(Robot control records)
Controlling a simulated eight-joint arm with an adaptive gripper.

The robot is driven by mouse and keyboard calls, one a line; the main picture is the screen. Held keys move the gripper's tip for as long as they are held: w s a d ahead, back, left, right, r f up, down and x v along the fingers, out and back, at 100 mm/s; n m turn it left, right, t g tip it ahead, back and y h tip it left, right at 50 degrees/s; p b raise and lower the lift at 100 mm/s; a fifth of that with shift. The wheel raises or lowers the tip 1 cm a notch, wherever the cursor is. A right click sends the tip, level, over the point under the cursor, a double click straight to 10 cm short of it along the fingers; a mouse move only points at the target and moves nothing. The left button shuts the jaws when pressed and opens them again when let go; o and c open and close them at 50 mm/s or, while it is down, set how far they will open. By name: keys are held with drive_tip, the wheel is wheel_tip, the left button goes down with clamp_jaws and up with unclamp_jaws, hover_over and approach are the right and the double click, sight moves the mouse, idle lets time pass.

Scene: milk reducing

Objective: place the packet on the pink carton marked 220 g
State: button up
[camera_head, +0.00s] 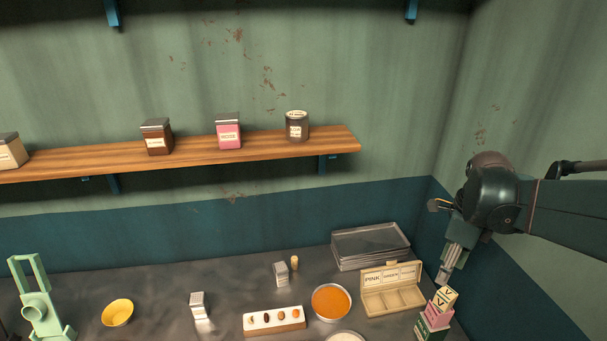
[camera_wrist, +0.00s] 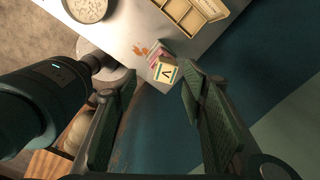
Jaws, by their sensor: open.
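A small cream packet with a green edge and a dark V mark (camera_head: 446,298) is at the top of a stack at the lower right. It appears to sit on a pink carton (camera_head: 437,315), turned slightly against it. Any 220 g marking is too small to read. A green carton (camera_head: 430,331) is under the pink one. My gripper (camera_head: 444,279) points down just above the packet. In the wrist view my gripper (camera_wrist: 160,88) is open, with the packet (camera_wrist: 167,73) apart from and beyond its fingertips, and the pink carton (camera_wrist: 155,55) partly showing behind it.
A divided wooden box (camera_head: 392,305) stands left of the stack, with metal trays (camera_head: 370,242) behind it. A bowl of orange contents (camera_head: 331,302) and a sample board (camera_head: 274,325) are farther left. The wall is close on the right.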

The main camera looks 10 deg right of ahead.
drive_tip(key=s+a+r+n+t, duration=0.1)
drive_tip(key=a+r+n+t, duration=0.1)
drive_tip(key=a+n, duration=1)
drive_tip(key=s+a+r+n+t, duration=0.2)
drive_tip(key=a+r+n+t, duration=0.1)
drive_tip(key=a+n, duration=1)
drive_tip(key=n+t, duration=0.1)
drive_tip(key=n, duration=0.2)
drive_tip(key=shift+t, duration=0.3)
--
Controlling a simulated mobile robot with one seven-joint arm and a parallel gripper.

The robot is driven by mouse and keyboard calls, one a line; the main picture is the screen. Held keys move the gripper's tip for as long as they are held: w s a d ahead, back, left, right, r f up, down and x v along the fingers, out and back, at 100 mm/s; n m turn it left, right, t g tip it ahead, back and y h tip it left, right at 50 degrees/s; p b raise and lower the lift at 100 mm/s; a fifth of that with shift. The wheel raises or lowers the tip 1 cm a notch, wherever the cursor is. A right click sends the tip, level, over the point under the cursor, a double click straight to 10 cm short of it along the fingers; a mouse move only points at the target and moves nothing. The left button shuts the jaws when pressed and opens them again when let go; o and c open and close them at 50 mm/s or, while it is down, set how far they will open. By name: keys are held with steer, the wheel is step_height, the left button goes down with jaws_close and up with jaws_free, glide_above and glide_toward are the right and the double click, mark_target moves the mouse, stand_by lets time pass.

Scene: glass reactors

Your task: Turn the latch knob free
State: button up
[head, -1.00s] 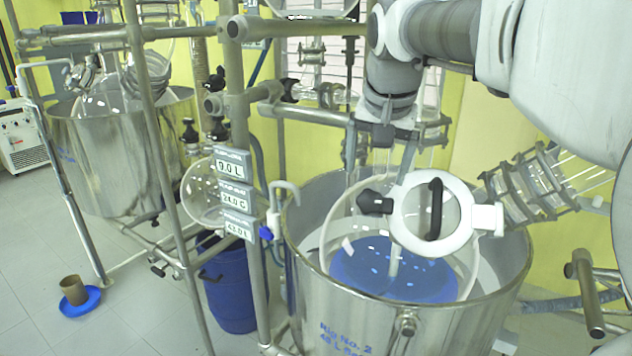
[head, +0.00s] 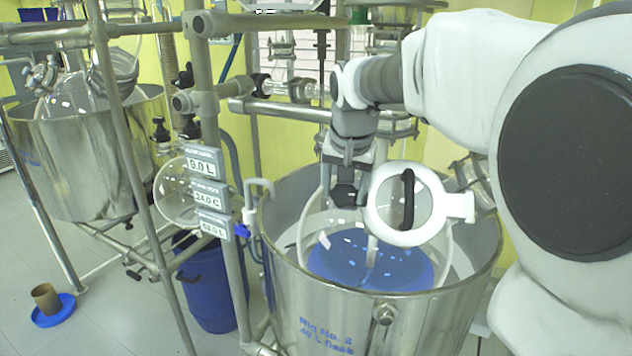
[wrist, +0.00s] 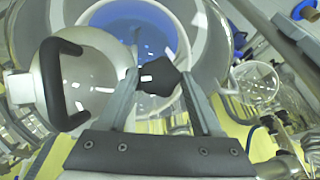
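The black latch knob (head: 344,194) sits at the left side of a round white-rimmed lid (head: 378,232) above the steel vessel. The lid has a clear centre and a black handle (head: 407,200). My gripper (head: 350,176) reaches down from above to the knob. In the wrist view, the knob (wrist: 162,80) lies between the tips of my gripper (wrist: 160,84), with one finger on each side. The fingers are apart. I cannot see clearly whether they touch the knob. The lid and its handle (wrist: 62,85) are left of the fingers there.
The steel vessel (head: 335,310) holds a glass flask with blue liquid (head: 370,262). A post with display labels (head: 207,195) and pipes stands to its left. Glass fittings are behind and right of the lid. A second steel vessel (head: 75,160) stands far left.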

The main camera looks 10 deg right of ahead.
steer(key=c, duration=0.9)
---
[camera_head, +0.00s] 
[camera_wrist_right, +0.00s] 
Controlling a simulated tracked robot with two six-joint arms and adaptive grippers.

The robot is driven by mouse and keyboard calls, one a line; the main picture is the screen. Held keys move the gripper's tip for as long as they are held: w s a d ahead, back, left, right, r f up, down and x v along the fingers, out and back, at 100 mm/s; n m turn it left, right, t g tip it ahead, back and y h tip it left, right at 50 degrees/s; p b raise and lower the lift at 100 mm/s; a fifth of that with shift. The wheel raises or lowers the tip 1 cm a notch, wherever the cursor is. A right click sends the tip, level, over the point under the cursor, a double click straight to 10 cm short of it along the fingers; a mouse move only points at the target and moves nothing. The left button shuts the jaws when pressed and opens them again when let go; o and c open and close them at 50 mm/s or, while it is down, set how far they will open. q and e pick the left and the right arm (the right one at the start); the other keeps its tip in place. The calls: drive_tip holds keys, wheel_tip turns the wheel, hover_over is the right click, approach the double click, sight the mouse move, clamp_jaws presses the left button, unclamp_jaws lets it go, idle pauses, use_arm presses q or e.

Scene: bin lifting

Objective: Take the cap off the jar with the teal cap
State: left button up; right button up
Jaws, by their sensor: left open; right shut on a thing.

Work to complete: Search the entries for the string "Controlling" and collect each line that has it.

Output below:
Controlling a simulated eight-joint arm with an adaptive gripper.
Controlling a simulated mobile robot with one seven-joint arm and a parallel gripper.
Controlling a simulated tracked robot with two six-joint arms and adaptive grippers.

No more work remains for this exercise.